By Tsubasa Yamaguchi
Translation by Ajani Oloye
Lettering by Lys Blakeslee
Editing by Haruko Hashimoto
English cover Designed by Matthew Akuginow
Published by Kodansha Comics (Print/Digital)

Show notes by Christopher Woodrow-Butcher and Deb Aoki. Audio editing by David Brothers.

Before We Get Started: 

Spoilers this episode! Not just for Blue Period volume 1, but a little bit for volume 2, too!

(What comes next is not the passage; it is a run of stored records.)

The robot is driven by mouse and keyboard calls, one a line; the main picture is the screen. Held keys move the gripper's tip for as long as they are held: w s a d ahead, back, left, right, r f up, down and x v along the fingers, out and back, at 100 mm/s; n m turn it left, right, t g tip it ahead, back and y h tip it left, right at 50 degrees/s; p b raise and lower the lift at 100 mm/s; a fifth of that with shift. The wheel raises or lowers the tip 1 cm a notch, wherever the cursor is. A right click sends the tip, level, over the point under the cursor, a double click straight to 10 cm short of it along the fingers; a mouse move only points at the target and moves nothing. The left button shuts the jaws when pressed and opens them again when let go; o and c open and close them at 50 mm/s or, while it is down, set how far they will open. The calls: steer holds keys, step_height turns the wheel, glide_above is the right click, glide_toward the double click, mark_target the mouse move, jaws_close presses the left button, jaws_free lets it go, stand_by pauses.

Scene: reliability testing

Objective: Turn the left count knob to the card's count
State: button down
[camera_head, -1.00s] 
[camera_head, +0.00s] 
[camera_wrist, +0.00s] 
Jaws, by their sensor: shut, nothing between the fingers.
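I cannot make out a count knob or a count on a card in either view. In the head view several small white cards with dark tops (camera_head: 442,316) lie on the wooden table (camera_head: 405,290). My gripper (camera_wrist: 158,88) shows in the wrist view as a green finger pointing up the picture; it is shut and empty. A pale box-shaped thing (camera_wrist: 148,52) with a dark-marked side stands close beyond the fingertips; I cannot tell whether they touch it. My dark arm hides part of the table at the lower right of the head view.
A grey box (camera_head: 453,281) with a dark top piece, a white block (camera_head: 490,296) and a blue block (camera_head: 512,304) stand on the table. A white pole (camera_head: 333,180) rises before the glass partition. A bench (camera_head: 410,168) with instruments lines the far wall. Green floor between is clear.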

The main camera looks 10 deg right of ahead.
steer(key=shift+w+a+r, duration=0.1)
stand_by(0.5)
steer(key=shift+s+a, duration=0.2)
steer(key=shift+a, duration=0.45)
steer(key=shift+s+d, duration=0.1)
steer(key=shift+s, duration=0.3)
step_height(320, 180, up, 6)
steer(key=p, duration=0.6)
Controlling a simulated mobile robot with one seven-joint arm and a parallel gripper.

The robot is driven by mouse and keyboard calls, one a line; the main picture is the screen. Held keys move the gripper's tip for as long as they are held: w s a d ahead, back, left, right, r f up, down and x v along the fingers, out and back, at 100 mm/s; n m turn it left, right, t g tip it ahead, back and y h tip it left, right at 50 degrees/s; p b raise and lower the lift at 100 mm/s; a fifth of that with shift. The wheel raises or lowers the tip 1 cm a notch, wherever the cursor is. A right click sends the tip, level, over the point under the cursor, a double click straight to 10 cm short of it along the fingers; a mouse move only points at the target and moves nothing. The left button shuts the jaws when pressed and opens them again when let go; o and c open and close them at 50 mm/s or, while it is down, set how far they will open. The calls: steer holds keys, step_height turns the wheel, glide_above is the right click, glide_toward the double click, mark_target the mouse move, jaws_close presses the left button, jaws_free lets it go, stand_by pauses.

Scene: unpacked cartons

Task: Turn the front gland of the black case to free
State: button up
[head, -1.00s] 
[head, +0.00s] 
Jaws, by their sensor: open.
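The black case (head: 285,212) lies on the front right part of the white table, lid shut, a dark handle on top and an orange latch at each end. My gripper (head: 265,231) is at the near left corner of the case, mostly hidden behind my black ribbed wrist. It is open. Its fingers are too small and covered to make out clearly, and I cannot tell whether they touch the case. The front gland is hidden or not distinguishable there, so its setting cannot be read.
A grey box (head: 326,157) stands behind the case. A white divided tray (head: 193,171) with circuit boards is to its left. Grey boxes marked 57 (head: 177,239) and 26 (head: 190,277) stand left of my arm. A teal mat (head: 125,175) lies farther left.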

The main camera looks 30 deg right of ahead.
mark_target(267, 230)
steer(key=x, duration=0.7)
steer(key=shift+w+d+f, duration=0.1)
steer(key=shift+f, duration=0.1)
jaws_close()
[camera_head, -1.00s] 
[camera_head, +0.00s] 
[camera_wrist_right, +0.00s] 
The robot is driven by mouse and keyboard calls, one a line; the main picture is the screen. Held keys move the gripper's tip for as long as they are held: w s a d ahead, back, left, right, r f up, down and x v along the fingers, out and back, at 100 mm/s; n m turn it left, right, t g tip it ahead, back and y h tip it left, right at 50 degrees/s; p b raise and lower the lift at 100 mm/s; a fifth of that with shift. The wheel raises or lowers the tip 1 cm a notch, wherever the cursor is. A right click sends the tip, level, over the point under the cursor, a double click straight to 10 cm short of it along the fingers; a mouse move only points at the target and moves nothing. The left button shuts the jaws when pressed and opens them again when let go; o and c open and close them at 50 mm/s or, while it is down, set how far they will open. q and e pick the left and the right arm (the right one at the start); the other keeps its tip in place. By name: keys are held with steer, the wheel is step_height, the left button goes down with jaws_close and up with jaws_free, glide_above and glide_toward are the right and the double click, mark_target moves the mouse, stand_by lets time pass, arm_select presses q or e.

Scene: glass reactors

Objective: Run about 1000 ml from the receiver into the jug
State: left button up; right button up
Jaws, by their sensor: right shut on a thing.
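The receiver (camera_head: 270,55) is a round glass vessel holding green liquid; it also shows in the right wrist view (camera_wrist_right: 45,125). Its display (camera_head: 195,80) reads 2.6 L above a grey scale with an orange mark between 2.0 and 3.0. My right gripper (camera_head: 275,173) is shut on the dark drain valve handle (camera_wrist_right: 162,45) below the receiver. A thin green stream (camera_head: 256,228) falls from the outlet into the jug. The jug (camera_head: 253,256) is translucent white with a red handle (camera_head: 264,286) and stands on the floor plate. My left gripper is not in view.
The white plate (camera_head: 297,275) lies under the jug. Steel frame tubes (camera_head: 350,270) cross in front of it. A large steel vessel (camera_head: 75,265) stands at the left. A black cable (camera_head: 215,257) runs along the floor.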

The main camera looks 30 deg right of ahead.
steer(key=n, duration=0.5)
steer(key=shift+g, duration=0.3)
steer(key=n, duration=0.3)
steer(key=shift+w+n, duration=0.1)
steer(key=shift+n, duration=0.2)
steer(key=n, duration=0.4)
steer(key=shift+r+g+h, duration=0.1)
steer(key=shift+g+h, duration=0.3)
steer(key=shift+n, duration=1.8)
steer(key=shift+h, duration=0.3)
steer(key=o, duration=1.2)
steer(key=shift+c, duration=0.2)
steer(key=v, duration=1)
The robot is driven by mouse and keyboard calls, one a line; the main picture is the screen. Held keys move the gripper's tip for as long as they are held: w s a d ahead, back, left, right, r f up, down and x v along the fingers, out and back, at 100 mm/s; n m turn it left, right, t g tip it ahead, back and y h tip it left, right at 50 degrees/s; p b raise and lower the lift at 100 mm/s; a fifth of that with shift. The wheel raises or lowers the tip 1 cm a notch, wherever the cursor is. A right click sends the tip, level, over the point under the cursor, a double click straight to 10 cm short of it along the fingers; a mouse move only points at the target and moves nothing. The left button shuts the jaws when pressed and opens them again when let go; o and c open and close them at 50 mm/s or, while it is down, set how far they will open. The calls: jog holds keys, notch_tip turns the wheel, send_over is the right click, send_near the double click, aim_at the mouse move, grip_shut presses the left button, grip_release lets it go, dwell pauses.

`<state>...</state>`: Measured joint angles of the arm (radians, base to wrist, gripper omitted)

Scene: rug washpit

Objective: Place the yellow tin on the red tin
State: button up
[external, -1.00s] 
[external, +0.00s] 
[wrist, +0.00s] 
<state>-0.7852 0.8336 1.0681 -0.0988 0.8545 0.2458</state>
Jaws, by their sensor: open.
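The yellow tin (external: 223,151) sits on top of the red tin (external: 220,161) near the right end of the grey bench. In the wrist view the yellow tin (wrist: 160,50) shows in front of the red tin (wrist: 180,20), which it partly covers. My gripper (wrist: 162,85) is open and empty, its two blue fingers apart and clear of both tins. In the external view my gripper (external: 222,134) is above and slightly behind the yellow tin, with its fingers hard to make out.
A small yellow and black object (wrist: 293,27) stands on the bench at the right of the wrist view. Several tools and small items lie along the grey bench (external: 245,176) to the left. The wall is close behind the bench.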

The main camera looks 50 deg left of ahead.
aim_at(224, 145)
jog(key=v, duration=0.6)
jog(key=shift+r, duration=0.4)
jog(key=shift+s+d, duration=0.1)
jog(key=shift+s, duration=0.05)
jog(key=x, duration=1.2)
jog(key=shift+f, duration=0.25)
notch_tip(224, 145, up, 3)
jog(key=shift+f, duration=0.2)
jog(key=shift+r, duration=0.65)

Here’s a bio of Tsubasa Yamaguchi:

This is Yamaguchi-sensei’s twitter icon.

Tsubasa Yamaguchi is a manga artist best known for the book we’re reading today, Blue Period. Born in Tokyo on June 26 (no year given), the artist graduated from Tokyo University of the Arts (that plays a role later) and began to work in manga. After creating two one-shot manga stories, she created her first full-length manga, adapting the animated short She and Her Cat by Director Makoto Shinkai into a one-volume book, published in English by Vertical in 2017. 

Yamaguchi launched Blue Period in Kodansha’s Monthly Afternoon magazine in 2017, and in 2019 the series was nominated for the Manga Taisho Prize, as well as the Kodansha Manga Award, but did not win. Don’t feel bad though, because Blue Period ended up getting nominated for both of those awards again in 2020, and won them both! It was also nominated from the Tezuka Cultural Prize in 2020. The series also got an anime adaptation, season one of which premiered on Netflix beginning in October 2021.

In short, people really like this manga. 

[Deb:] Just as an aside, here’s a pic of an ad for the Blue Period manga that I took in Kichijoji train station back in late 2019!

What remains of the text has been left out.